Indie comedian turned rom-com star with an annoying voice that he somehow makes adorable
I recently did a chemistry with this comedy bad boy. Went in thinking “I would 100 percent sit on this man’s face, we will for sure have chemistry.” Walked out thinking FUCK that GUY.
The chemistry read went like this: I walk in, dude says he isn’t shaking hands today because he’s sick. I make a bad joke about sickness, the room falls quiet. Moving on to the audition. In comedy, we like to improvise and, based on the fact that I improvised in my three previous auditions for this role, I wasn’t going to tinker with something that had already worked. Except, right off the top of my improvisation, the guy says “Hurry up!” He literally told me to “hurry up” with my comedy gold. I checked out after that, hating him, because that is an improv and life NO NO, even if you are sick. Who knows if that was him improvising with me, but since it was a phone scene and I hadn’t yet answered the “phone,” I was given the impression that he just wanted to get it over with. It wasn’t that long ago that he was just another no name actor trying to sell a TV show. I expect more from comedians because they are supposed to get it. I should mention casting did call my agent to apologize on behalf of the actor, which felt good. Like, casting is worried about my feelings? This feels powerful. “My feelings are valid!” I guess in a small way, it’s a win. Look, we actors have to take what we can get.
Former teen crush
This guy is an upstanding man and he deserves applause for treating me like a human not just a body. Thank you! OK, so this CT was not a terrible experience. For me at least. He’s a gentleman and before we begin the read, he says “Hi, I’m _____, and I’m going to kiss you in this scene.” To which my reaction, for WHO KNOWS WHAT REASON is to make fake gagging motions. (I was nervous and had no idea how to act like a person.) As if the idea of kissing him makes me ill! Au contraire! Weird, bad jokes are my sweet spot. Guy, blessed be he, joked to the producers that the idea of kissing him makes me sick. He made the room comfortable with my discomfort. I tried to backtrack … long story short: The guy is a great kisser and I didn’t get that part. He’s exceptional.

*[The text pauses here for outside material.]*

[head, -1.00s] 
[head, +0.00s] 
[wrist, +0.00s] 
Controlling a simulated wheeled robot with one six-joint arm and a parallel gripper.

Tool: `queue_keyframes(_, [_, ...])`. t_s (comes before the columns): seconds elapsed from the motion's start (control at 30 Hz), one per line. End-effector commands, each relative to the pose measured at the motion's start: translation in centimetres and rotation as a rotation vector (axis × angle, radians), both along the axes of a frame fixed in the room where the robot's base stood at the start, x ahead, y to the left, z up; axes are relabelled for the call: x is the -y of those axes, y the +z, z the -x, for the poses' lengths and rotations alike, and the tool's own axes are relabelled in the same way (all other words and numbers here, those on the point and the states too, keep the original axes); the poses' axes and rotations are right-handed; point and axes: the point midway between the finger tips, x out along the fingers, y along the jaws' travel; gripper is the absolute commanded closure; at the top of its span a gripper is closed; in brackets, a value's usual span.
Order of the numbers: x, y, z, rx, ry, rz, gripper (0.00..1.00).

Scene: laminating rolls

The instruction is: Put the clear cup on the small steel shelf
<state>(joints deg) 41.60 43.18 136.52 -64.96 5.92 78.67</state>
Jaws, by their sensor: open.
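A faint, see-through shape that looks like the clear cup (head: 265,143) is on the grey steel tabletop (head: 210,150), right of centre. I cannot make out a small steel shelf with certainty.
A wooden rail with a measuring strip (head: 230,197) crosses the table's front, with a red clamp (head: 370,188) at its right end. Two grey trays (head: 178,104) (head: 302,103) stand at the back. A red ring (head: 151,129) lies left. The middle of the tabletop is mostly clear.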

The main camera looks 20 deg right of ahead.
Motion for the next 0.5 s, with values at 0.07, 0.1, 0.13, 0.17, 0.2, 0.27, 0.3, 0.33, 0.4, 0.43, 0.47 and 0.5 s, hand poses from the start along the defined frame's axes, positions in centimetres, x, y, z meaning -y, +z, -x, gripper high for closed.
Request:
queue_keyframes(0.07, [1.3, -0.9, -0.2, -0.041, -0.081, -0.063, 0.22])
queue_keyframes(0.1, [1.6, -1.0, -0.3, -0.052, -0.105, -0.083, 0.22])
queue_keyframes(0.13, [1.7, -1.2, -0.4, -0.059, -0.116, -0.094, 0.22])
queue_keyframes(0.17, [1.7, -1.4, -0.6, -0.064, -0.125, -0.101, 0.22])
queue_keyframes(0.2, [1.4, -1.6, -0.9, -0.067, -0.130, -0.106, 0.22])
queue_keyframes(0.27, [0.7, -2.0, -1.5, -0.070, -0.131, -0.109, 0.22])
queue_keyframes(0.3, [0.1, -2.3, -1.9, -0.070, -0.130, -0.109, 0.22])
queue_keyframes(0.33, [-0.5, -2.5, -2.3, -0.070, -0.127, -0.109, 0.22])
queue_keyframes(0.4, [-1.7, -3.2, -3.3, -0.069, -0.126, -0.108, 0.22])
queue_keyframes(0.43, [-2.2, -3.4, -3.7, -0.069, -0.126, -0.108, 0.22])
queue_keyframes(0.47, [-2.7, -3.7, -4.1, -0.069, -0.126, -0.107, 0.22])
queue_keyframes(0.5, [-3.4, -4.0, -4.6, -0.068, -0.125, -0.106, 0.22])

Guy who used to be one of the biggest stars on the planet
What is it like to do a chemistry test with “Famous TV Character?” Honestly? A dream. Especially when he tells you at the read that “you obviously already have the part.” So, here I am, wearing a dress that shows too much leg and too much boob and even though it feels like I’m selling my soul to the devil by wearing it, it feels worth it because I’m going to be employed. (Also to note: he too is very orange. Am I supposed to be getting more spray tans? is all I can think while writing this by the way.) While I was waiting to audition, Famous TV Character came and sat beside me and made some jokes about his chakras and meditation (a practice we both do) and I knew the man wanted to fuck me. So I’m thinking, Oh, I’m absolutely getting this part/this is mine to lose/this is my moment. Not so much. The network didn’t care for our chemistry and chose some other leggy blonde instead of me. Famous TV Character started following me on Twitter and direct messaged me that he didn’t get what he wanted but as a consolation asked to take me on a date. I was in a relationship and had to pass. And as I found out later, he too was in a serious relationship at the time. That’s Hollywood.
The final act
Hollywood is like a bad boyfriend. You either have too much chemistry and the system wants to fight it, or you have no chemistry and you’re a garbage person making bad jokes.
I’m desperately looking forward to the day where I can audition young, leggy men while discussing my expensive, luxury hybrid to a bunch of other powerful women.
The future is female. God bless America.